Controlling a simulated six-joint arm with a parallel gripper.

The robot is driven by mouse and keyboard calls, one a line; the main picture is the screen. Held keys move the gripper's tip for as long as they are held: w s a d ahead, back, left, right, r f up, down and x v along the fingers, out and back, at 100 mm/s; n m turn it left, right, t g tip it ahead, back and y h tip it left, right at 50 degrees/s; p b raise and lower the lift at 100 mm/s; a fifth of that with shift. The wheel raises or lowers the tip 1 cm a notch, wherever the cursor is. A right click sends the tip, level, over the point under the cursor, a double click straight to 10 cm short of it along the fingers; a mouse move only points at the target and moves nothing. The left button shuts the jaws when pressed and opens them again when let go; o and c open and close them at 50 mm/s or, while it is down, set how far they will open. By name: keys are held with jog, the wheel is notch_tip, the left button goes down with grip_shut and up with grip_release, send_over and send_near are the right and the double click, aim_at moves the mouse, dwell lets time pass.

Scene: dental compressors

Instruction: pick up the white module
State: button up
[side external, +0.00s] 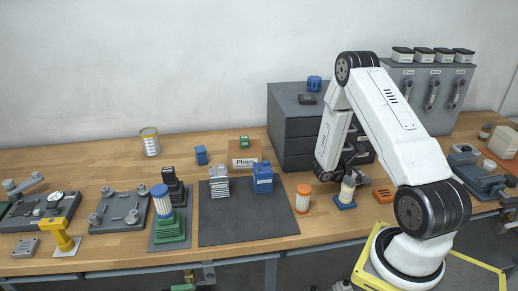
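A small off-white cylindrical piece (347,192) stands upright on a blue base (345,205) on the bench, right of centre; it may be the white module. My gripper (350,176) points down right at the top of this piece. Its dark fingers are small and partly merge with the piece, so I cannot tell whether they are open or touching it. A white cylinder with an orange cap (303,199) stands just to the left.
A dark mat (245,225) holds a silver finned block (219,182) and a blue block (263,180). A grey drawer cabinet (290,130) stands behind my gripper. An orange block (383,195) lies to the right. A cardboard box (243,157) sits behind the mat.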

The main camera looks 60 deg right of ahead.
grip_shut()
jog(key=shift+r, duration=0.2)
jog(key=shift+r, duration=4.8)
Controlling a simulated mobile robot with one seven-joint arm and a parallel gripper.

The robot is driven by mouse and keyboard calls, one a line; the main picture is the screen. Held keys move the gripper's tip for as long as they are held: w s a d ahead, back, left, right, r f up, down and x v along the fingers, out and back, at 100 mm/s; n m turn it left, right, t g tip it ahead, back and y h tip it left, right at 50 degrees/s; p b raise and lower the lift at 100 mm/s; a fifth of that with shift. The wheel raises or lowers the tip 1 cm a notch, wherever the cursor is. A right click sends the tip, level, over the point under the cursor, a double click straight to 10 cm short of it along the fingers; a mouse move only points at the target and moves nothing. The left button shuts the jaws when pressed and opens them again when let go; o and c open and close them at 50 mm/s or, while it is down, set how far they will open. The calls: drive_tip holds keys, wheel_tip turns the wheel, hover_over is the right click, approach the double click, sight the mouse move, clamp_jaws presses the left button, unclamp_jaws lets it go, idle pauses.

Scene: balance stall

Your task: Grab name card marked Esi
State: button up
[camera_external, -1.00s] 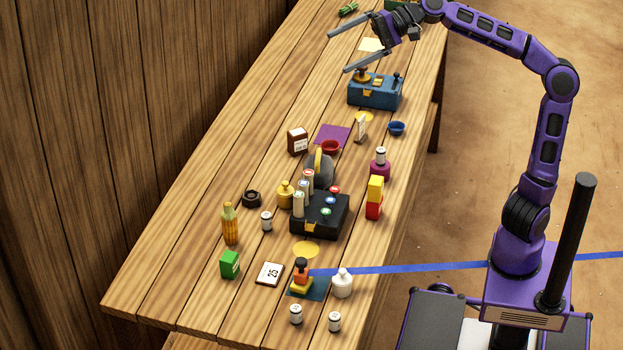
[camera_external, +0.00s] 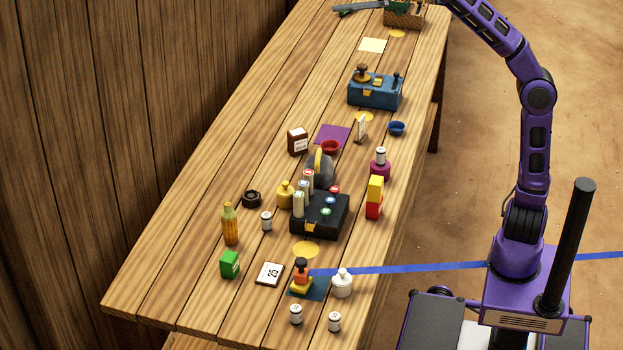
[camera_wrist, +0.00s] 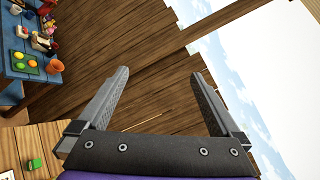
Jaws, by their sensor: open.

○ ○ ○ ○ ○

* THE TASK
Without including any pictures, print each record exactly.

* RESPONSE BELOW
Controlling a simulated six-joint arm with a parallel gripper.

The robot is driven by mouse and keyboard calls, one a line; the main picture is the screen. Held keys move the gripper's tip for as long as they are held: w s a d ahead, back, left, right, r f up, down and x v along the fingers, out and back, at 100 mm/s; n m turn it left, right, t g tip it ahead, back and y h tip it left, right at 50 degrees/s; p b raise and lower the lift at 100 mm/s; a fifth of that with shift. The wheel raises or lowers the tip 1 cm a notch, wherever the cursor is. A right click sends the tip, level, over the point under the cursor, a double click straight to 10 cm short of it along the fingers; a mouse move only points at the target and moves nothing. The left button shuts the jaws when pressed and opens them again when let go; o and c open and close them at 50 mm/s or, while it is down, set how far they will open. By name: keys are held with jog, the wheel is notch_tip, the left button goes down with grip_shut and up with grip_release, send_over and send_near are the right and the double click, aim_at moves the mouse, dwell lets time pass.

Scene: dental compressors

Instruction: pick up the white module
State: button up
[side external, +0.00s] 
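A small off-white cylindrical piece (347,192) stands upright on a blue base (345,205) on the bench, right of centre; it may be the white module. My gripper (350,176) points down right at the top of this piece. Its dark fingers are small and partly merge with the piece, so I cannot tell whether they are open or touching it. A white cylinder with an orange cap (303,199) stands just to the left.
A dark mat (245,225) holds a silver finned block (219,182) and a blue block (263,180). A grey drawer cabinet (290,130) stands behind my gripper. An orange block (383,195) lies to the right. A cardboard box (243,157) sits behind the mat.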

The main camera looks 60 deg right of ahead.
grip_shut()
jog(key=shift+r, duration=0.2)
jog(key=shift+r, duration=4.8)
Controlling a simulated mobile robot with one seven-joint arm and a parallel gripper.

The robot is driven by mouse and keyboard calls, one a line; the main picture is the screen. Held keys move the gripper's tip for as long as they are held: w s a d ahead, back, left, right, r f up, down and x v along the fingers, out and back, at 100 mm/s; n m turn it left, right, t g tip it ahead, back and y h tip it left, right at 50 degrees/s; p b raise and lower the lift at 100 mm/s; a fifth of that with shift. The wheel raises or lowers the tip 1 cm a notch, wherever the cursor is. A right click sends the tip, level, over the point under the cursor, a double click straight to 10 cm short of it along the fingers; a mouse move only points at the target and moves nothing. The left button shuts the jaws when pressed and opens them again when let go; o and c open and close them at 50 mm/s or, while it is down, set how far they will open. The calls: drive_tip holds keys, wheel_tip turns the wheel, hover_over is the right click, approach the double click, sight the mouse move, clamp_jaws presses the left button, unclamp_jaws lets it go, idle pauses.

Scene: balance stall

Your task: Grab name card marked Esi
State: button up
[camera_external, -1.00s] 
[camera_external, +0.00s] 
[camera_wrist, +0.00s] 
Jaws, by their sensor: open.

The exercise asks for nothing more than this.